Coins.ph launches institutional FX with 2 bps spreads, undercutting Philippine banks

Coins.ph, the Philippines’ largest digital-asset platform, has launched an institutional-grade foreign exchange (FX) service offering ultra-tight spreads of 2 basis points (0.02%) on major G10 pairs including USD/PHP, USD/EUR and USD/JPY. Backed by Bangko Sentral ng Pilipinas (BSP) licences for Foreign Exchange, Remittance & Transfer and Money Changing, the service targets corporate and institutional clients with a $20,000 minimum trade size, no maximum transaction limit, near-instant settlement, and next-business-day spot hedging.

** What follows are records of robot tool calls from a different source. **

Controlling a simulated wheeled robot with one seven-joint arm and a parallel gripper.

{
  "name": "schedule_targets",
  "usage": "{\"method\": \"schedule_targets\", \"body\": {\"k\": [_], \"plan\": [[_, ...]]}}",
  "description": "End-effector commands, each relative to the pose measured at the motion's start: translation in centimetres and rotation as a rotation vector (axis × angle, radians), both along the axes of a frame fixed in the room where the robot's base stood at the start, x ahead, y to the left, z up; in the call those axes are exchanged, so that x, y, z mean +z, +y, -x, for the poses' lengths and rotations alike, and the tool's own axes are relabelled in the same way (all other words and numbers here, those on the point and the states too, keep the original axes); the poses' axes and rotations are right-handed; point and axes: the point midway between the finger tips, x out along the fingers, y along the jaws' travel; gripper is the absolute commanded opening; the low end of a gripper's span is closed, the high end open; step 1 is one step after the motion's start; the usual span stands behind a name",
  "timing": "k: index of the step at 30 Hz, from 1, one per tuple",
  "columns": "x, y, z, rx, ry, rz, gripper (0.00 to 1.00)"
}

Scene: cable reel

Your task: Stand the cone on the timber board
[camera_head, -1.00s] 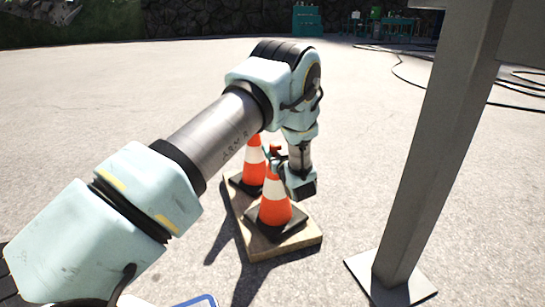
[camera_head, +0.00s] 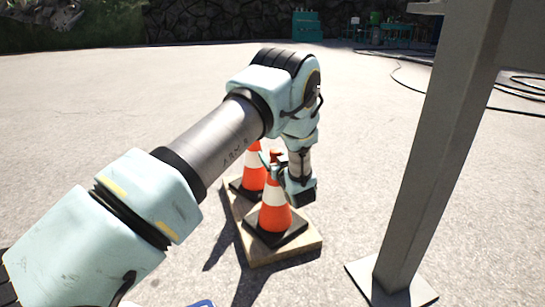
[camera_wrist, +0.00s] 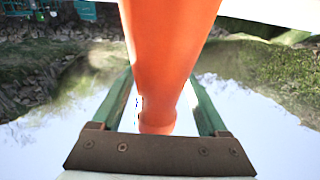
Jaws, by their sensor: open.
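An orange-and-white cone (camera_head: 275,214) with a dark square base stands upright at the near end of the timber board (camera_head: 292,248). A second, similar cone (camera_head: 254,178) stands behind it, partly hidden by my arm. My gripper (camera_head: 276,162) is at the top of the near cone. In the wrist view, an orange cone (camera_wrist: 168,60) runs between the two green fingers of my gripper (camera_wrist: 160,78), its narrow end towards the palm. The fingers are open, with a gap visible beside the cone. The cone's base is out of the wrist view.
A grey steel post (camera_head: 435,160) on a square foot plate stands right of the board. Black cables (camera_head: 400,75) lie on the ground at the far right. Teal equipment (camera_head: 306,26) stands far back. The pale ground around the board is mostly clear.

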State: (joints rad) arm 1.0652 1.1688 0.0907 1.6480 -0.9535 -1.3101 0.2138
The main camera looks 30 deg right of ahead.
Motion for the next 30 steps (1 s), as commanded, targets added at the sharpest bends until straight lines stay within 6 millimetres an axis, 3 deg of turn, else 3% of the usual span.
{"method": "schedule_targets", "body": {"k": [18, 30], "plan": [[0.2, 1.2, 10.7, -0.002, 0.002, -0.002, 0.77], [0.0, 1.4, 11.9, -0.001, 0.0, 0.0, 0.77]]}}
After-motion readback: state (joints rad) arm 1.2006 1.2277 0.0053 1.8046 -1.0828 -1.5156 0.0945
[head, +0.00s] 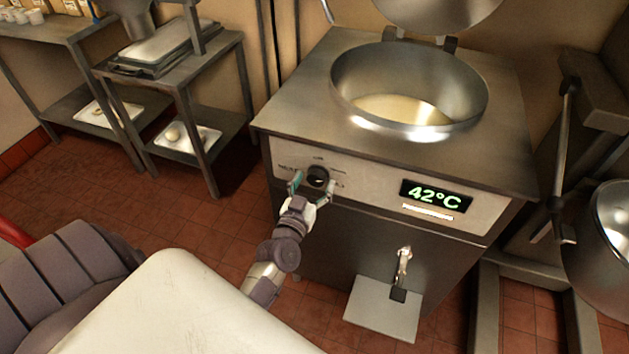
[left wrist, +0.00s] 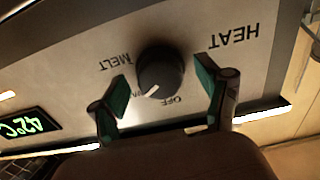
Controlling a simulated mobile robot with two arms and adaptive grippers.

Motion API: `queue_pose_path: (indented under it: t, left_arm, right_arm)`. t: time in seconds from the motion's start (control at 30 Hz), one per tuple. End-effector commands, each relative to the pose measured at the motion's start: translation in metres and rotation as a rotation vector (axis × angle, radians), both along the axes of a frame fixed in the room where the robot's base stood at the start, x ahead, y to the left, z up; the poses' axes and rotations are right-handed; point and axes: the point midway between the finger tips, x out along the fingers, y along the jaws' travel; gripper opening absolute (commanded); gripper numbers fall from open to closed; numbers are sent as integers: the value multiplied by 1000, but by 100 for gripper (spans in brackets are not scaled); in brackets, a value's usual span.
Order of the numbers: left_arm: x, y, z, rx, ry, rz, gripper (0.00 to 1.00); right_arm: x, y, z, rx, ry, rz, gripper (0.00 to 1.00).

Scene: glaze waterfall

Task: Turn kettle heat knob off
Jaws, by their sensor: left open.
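The kettle heat knob (head: 318,175) is round and black, on the pale front panel of the steel kettle (head: 280,108). It shows larger in the left wrist view (left wrist: 163,66), where the labels are upside down. Its white pointer mark aims between "OFF" and a label partly hidden by a finger. My left gripper (head: 313,185) is open at the panel, its green-padded fingers on either side of the knob. In the left wrist view the gripper (left wrist: 164,90) has visible gaps beside the knob, and I cannot tell whether it touches. My right gripper is not in view.
A display reading 42°C (head: 436,196) is right of the knob. The kettle bowl (head: 410,75) holds pale yellow contents, its lid raised. A tap (head: 403,263) sticks out below. A steel shelf table (head: 190,95) stands left, and another steel vessel (head: 610,235) is at right.

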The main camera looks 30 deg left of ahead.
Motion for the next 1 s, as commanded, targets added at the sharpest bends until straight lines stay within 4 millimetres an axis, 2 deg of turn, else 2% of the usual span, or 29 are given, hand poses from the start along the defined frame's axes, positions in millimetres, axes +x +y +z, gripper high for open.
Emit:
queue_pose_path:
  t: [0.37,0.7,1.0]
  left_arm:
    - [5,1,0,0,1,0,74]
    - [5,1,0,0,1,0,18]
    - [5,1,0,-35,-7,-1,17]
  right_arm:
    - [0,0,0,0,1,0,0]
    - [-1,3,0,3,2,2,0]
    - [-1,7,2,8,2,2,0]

CEO Wei Zhou credits the pricing to the company’s regulated agility, faster settlement and improved risk management, allowing it to undercut typical Philippine bank institutional fees (~10 bps) and far below retail spreads (80–90 bps). The launch complements Coins.ph’s recent moves into stablecoin-enabled remittances and partnerships (including BCRemit and a Memorandum of Understanding with Vietnam’s Best Way Corporation) and participation in Circle’s Arc testnet for stablecoin settlement. For crypto traders and institutional treasury desks, the offering signals deeper FX liquidity, lower hedging and cross-border payment costs, and a regulated counterparty alternative for fiat and digital-asset flows—potentially improving execution and reducing FX costs for large-volume trading and corporate FX operations.
Neutral
Direct price impact on cryptocurrencies mentioned in the articles is limited—no specific crypto token price is discussed. The news primarily affects FX execution, treasury operations and cross-border payment costs for institutional clients operating between fiat and crypto. Short-term: traders using Coins.ph for fiat on-/off-ramps may see tighter FX execution and lower hedging costs, improving cost of entry/exit for large fiat-denominated trades, but this is unlikely to move major crypto prices directly. Long-term: broader adoption of regulated, low-cost institutional FX and stablecoin settlement could lower operational friction for crypto firms and institutional flows into the Philippine market, potentially supporting trading volumes and fostering greater on/off-ramp efficiency. Overall, price direction for tokens themselves should remain neutral absent explicit token-related liquidity or adoption events.